Give again, word for word, the lines below that run from the line with "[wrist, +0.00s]" through the line with "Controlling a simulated". Drop the pictures.
====
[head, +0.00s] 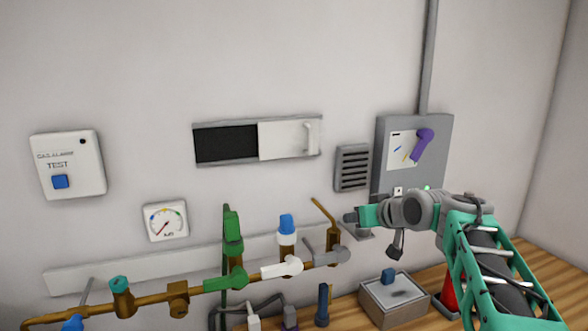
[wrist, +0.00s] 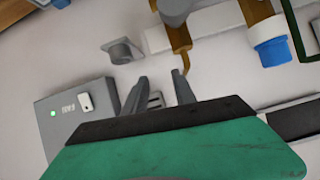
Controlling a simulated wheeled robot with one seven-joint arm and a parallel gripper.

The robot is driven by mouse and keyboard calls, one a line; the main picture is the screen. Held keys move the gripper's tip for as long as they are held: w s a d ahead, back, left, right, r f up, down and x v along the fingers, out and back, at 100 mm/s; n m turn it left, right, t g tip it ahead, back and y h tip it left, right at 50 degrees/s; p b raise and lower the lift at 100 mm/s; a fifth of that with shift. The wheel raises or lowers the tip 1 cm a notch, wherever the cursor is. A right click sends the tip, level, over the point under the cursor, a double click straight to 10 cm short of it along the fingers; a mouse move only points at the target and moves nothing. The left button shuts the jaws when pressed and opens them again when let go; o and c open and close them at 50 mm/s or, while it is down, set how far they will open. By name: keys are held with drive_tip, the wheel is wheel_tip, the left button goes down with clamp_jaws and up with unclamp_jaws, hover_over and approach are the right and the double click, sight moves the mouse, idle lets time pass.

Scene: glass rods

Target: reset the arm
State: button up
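My arm (head: 425,212) reaches in from the right in the head view, with its teal and grey links raised in front of the wall. My gripper (head: 352,216) points left, near the right end of the brass pipe. In the wrist view my gripper (wrist: 160,88) shows two dark fingers standing apart with nothing between them. The thin bent end of a brass pipe (wrist: 184,64) shows beyond the fingertips. I cannot tell from these views whether the gripper touches anything.
A brass pipe (head: 210,285) with several coloured valves runs along the wall. A grey panel with a purple lever (head: 422,144) is behind the arm. A metal box (head: 395,296) and a red object (head: 449,292) stand below on the wooden surface. The upper wall is mostly clear.

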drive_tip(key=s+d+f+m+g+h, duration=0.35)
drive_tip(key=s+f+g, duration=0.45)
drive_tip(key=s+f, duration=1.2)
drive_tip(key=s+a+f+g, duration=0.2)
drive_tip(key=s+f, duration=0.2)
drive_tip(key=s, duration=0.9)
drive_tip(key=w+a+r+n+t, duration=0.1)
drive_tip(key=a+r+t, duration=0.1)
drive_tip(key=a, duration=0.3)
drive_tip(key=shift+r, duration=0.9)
====
Expected answer:
[wrist, +0.00s] 
Controlling a simulated wheeled robot with one seven-joint arm and a parallel gripper.

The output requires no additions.